作为政府行为的知识产权保护体系,本质上是国家提供的一种公共产品。作为公共产品的知识产权保护,既要考虑保护力度与促进创新,这涉及到保护知识产权中的财政效率原则;又要考虑其中的利益转移问题,尤其是知识产权国际转移过程中带来的地区间财力与事权不匹配现象,这是知识产权保护中的财政公平原则。
知识产品本身具有一定的继承性,任何新的知识成果的创造都离不开对前人创造出的知识成果的继承。知识产品在本质上还带有准公共物品的属性,其消费或使用不具有排他性。因此,知识产权作为社会个体对特定的知识产品拥有的垄断权就不应是绝对的、无限制的,而应是有一定限度的,以调节社会个体与社会整体之间的利益平衡。知识产权受到的限制除表现在时间上,其受到的限制还表现在效力上,即为了国家利益或者社会公共利益而使知识产权在一定条件下受到限制,如著作权要受到合理使用制度和法定许可制度的限制、专利权要受到强制许可制度的限制等。知识产权的时间、范围等方面的限制,有利于在保护知识创造者利益以促进知识生产的同时,又促使知识的广泛传播和有效利用, 做到个人利益和社会利益的平衡。以上效率原则使知识产权成为科技进步、经济增长和社会发展的调节器。

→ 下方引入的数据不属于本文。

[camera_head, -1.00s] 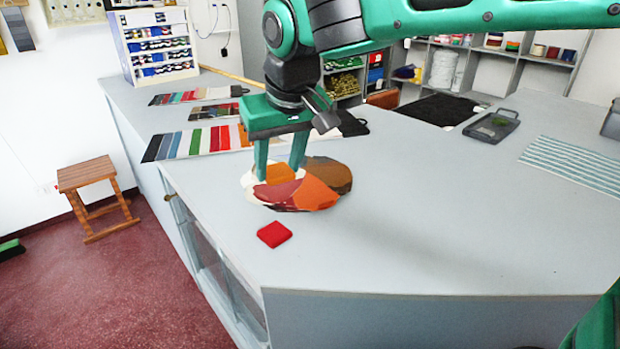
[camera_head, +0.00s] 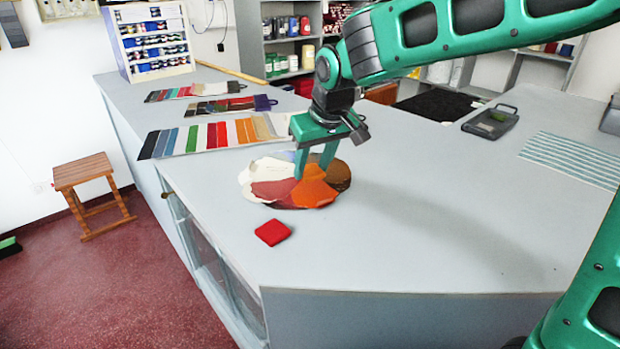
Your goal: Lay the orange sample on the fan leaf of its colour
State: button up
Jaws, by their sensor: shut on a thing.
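A round fan of colour leaves (camera_head: 262,172) lies on the grey counter, with white, dark red, orange and brown leaves showing. My gripper (camera_head: 314,172) points down over the fan, above its orange leaf (camera_head: 313,194). It is shut on the orange sample (camera_head: 314,170), which shows as a small orange patch between the fingers. The sample's edges blend with the orange leaf, and I cannot tell whether the two touch. The fingers hide part of the fan.
A red square sample (camera_head: 272,233) lies on the counter in front of the fan. Strips of coloured swatches (camera_head: 210,137) lie behind it at the left. A dark tray (camera_head: 490,122) and a striped cloth (camera_head: 575,158) lie at the right. The counter's middle right is clear.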

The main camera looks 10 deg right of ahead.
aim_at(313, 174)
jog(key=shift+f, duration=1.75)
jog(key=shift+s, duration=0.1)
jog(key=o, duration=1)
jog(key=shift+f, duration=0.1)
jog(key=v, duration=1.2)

与此同时,知识产权是与现代产业相伴而生的,而现代产业的特点之一是销售市场跨越多个行政区域,由此导致知识产权制度实施过程中的受益者与成本承担者并不完全重叠:受益者是企业,销售地政府则需要为此付出较高的执行成本,而受益企业的因此而增加的税收未必都由支付执行成本的销售地政府获得,从而产生了利益转移问题。比如安徽省投入1000万元用于世博知识产权专项保护行动,促进了正版世博纪念品的销售,但这些世博纪念品带来的经济利益中绝大部分由上海地方政府取得,这就使销售地政府付出较大成本却收获甚微,降低了其保护知识产权的积极性。
我国税收构成结构和分税制导致上述利益转移问题进一步恶化,因为我国税收结构中增值税、所得税占税收大头,消费环节的归属于消费地的税收较少。政府能否增加财政收入,主要取决于本地生产性企业的效益,财政从本地消费者的消费中直接受益很少。在国内各地区之间,比如上例提到的安徽与上海的问题尚可部分地通过某种转移支付机制解决,或者是在中央财政框架下制订单独预算统一解决。但在国际之间并不存在这种机制,而众所周知的是,我国主张严格保护知识产权,从中受益最多的是西方跨国公司。假如没有其他配套措施,如果强化令他们受益的知识产权保护,在一定程度上,等于是造成有利于跨国公司母国的利益转移,这是发展中国家不能承受之重。因此,在国内建立知识产权保护资金上采取中央统筹下的专项转移支付制度,在国际间构建基于效益原则的成本分摊原则,由发达国家、跨国巨头提供资金、技术及专利让渡,以还原知识产权保护的初衷,更好的促进科技资源合理流动。